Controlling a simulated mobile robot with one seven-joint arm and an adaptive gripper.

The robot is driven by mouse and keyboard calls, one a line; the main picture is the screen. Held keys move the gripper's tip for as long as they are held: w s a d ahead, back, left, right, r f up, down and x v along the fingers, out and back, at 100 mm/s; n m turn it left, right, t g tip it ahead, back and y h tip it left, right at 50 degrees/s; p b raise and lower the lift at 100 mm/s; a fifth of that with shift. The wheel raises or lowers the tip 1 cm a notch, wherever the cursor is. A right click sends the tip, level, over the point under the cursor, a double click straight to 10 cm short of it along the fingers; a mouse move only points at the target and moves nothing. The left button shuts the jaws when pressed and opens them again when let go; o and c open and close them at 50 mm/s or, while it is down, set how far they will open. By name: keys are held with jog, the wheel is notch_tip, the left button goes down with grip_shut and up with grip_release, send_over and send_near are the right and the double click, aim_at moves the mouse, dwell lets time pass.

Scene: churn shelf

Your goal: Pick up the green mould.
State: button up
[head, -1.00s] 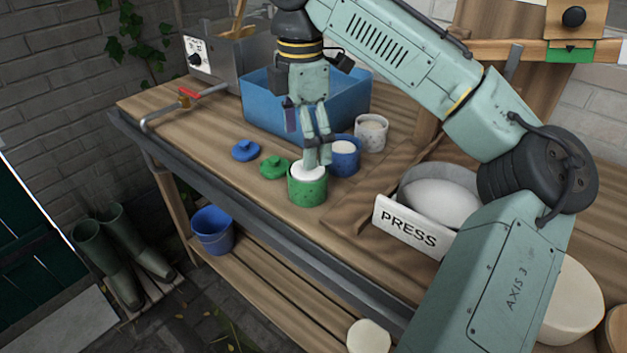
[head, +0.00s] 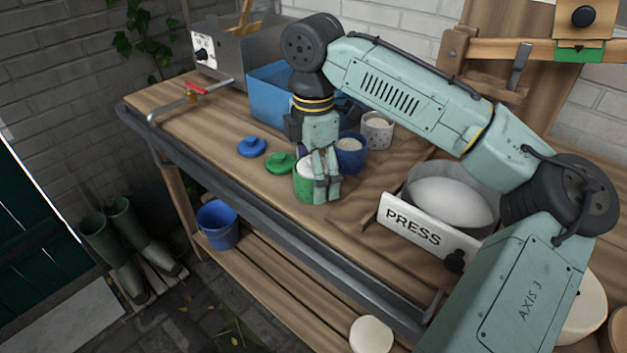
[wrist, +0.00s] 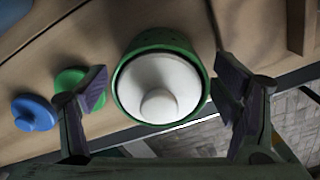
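The green mould (head: 304,187) stands upright on the wooden bench, a white knobbed piece (wrist: 158,86) inside its rim. My gripper (head: 326,190) is low at the mould, its fingers hiding the mould's right part in the head view. In the wrist view the green mould (wrist: 158,41) lies between the two spread fingers of my gripper (wrist: 165,87), with a visible gap on each side. The gripper is open and holds nothing.
A blue mould (head: 350,155) and a white mould (head: 377,132) stand behind. A green lid (head: 281,163) and a blue lid (head: 251,147) lie to the left. A blue tub (head: 268,95) is at the back, and the PRESS tray (head: 425,232) is to the right.

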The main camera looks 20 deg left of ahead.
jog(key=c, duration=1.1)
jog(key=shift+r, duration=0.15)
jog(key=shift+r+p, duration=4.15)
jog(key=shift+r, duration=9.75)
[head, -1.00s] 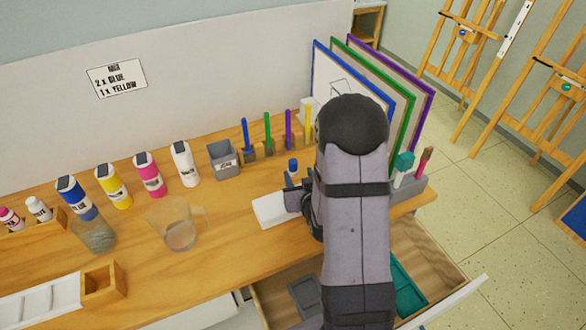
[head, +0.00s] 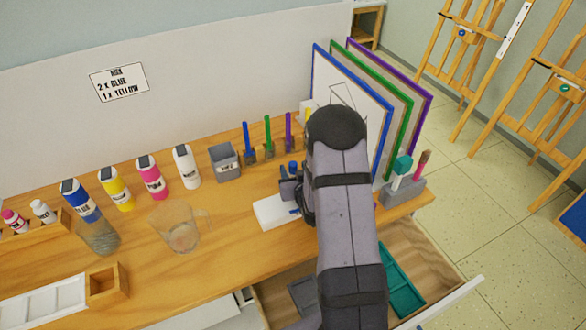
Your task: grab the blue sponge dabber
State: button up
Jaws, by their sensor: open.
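My gripper (head: 290,198) is open, low over the table beside the white pad, and partly hidden by my own arm. A small blue-topped thing (head: 293,166) shows just behind the gripper fingers and may be the blue sponge dabber. Its lower part is hidden, and I cannot tell whether it is between the jaws or behind them. A bit of blue also shows at the front finger, too small to make out. A teal-headed tool (head: 402,165) stands in a grey holder (head: 407,192) at the right, apart from the gripper.
The white pad (head: 270,213) lies under the gripper. A grey cup (head: 225,163), several coloured markers and a bottle row stand behind and left. A clear jug (head: 177,230) stands left. Framed boards (head: 352,95) stand close behind my arm. An open drawer (head: 430,262) lies below the front edge.

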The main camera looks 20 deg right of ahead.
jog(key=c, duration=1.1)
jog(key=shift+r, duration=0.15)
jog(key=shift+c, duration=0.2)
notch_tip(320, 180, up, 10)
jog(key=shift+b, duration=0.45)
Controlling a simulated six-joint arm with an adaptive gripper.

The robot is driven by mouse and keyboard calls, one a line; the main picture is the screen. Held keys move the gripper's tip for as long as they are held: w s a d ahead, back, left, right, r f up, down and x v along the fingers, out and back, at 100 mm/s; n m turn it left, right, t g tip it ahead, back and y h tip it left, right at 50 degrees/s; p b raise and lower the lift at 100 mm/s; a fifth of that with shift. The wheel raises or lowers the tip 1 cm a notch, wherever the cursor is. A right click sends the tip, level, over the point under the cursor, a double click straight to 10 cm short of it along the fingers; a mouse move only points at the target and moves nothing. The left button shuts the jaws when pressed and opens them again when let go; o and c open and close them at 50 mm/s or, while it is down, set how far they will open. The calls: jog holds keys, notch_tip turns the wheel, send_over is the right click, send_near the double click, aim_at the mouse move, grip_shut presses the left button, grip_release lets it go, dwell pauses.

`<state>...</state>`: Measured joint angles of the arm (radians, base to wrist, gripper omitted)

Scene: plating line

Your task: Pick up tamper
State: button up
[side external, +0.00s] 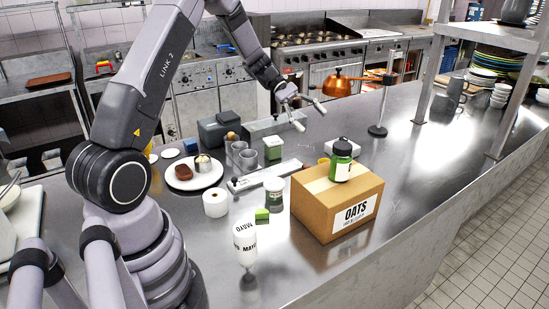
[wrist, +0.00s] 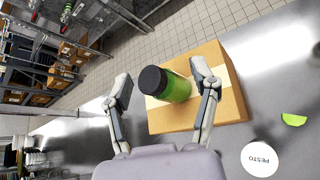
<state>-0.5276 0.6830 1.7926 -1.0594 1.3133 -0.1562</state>
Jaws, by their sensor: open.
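I cannot pick out a tamper with certainty in either view. My gripper (side external: 311,116) is open and empty above the back part of the steel counter in the side external view. In the wrist view, the two fingers of my gripper (wrist: 160,70) are spread wide. A green jar with a black lid (wrist: 176,87) appears between them, well beyond the fingertips. In the side external view, this jar (side external: 342,162) stands upright on the cardboard OATS box (side external: 312,207), apart from my gripper. A long pale metal piece with a dark knob (side external: 262,178) lies left of the box.
A thin stand (side external: 381,105) rises behind the box.

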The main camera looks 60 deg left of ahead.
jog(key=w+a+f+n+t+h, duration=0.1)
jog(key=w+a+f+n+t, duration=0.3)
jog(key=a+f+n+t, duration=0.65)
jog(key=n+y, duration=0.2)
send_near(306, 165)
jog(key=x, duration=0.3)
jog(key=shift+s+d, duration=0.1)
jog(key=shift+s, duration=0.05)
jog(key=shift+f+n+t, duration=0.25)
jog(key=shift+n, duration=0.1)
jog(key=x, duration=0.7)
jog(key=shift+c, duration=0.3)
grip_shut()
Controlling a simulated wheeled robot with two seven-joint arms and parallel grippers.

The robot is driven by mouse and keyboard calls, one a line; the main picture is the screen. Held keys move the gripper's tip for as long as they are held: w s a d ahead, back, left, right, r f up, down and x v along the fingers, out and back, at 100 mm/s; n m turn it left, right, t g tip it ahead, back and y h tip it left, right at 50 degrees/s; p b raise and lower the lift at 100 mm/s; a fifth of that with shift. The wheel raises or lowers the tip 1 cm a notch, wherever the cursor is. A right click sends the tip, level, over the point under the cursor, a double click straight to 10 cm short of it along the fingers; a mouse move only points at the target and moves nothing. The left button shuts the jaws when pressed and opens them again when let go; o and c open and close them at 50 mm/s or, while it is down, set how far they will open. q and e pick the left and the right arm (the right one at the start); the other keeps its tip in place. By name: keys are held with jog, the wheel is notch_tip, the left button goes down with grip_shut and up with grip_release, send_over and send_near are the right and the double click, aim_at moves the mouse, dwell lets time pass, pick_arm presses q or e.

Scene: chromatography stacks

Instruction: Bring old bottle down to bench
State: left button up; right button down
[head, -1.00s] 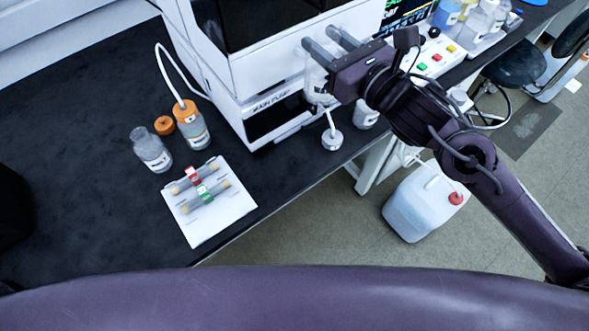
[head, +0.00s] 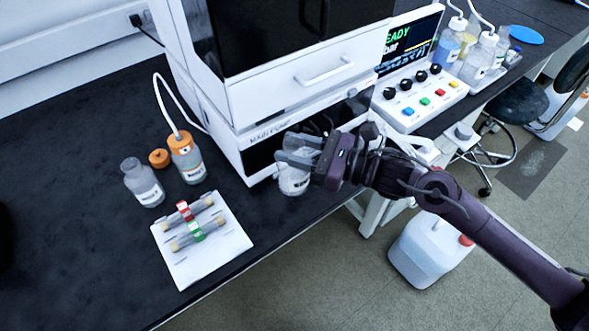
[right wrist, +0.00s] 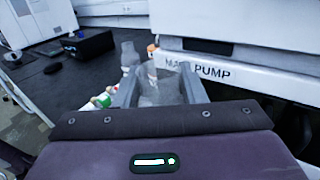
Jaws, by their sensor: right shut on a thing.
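A clear, labelled bottle (head: 293,181) is between the fingers of my right gripper (head: 297,152), low in front of the main pump near the bench's front edge. The right gripper is shut on it. In the right wrist view the fingers (right wrist: 158,92) flank the clear bottle (right wrist: 160,84). I cannot tell whether its base touches the bench (head: 90,235). An open clear bottle (head: 143,183) stands on the bench to the left, beside an orange-capped bottle (head: 187,160) with a tube and a loose orange cap (head: 159,158). My left gripper is not in view.
The white instrument stack (head: 300,85) rises behind the held bottle. A white mat (head: 230,245) with two columns lies at front left. A button panel (head: 425,100) and tubed bottles (head: 478,57) are to the right. A white jug (head: 425,250) stands on the floor.

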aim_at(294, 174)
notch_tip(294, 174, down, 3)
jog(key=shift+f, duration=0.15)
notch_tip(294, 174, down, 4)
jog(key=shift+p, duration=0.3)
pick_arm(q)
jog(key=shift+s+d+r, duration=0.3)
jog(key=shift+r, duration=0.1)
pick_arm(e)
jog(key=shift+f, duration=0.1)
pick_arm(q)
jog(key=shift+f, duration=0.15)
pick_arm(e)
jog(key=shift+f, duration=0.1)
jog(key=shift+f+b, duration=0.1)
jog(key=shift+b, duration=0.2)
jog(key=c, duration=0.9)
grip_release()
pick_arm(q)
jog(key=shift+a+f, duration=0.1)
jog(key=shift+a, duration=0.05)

****

From the data, pick out every line that includes "Controlling".

Controlling a simulated mobile robot with one seven-joint arm and an adaptive gripper.
Controlling a simulated six-joint arm with an adaptive gripper.
Controlling a simulated wheeled robot with two seven-joint arms and parallel grippers.

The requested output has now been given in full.